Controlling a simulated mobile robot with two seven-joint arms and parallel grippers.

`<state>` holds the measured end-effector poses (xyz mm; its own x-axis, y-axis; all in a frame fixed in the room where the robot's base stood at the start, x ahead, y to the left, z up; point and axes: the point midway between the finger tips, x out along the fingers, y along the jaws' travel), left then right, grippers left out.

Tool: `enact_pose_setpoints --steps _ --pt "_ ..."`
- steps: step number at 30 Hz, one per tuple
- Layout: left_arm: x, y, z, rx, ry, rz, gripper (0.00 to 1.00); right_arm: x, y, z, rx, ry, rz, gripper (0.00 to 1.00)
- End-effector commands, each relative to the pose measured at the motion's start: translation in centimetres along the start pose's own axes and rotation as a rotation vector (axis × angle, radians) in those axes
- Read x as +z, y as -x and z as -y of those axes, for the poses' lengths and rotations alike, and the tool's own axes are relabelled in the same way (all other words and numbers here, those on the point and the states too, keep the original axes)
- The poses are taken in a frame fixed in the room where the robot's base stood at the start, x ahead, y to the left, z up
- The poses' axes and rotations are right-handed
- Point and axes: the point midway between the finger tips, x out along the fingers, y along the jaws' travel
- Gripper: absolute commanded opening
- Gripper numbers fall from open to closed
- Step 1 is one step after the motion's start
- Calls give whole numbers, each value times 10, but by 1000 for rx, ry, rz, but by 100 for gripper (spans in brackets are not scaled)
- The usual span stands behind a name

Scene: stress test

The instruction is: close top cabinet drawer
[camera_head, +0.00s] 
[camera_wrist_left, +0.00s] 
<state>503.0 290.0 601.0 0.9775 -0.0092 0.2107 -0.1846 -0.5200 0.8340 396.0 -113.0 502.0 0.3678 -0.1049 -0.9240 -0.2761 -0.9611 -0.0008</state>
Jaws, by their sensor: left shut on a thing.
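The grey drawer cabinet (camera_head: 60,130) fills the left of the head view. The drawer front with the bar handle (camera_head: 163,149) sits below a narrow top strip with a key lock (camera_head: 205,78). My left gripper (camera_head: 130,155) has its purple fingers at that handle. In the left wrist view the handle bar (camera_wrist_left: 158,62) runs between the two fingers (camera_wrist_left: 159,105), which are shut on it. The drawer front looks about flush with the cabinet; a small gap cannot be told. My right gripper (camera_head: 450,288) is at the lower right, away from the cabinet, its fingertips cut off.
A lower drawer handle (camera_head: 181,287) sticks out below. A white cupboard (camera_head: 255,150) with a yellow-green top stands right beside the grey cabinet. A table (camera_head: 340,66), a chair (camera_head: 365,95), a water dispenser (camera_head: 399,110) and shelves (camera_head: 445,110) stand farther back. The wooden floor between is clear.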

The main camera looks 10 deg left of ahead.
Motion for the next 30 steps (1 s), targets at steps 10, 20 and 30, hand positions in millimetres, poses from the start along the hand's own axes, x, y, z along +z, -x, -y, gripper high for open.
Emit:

PROMPT ->
Give only the number of lines in the data that include the string "fixed".

OUTPUT BELOW ->
2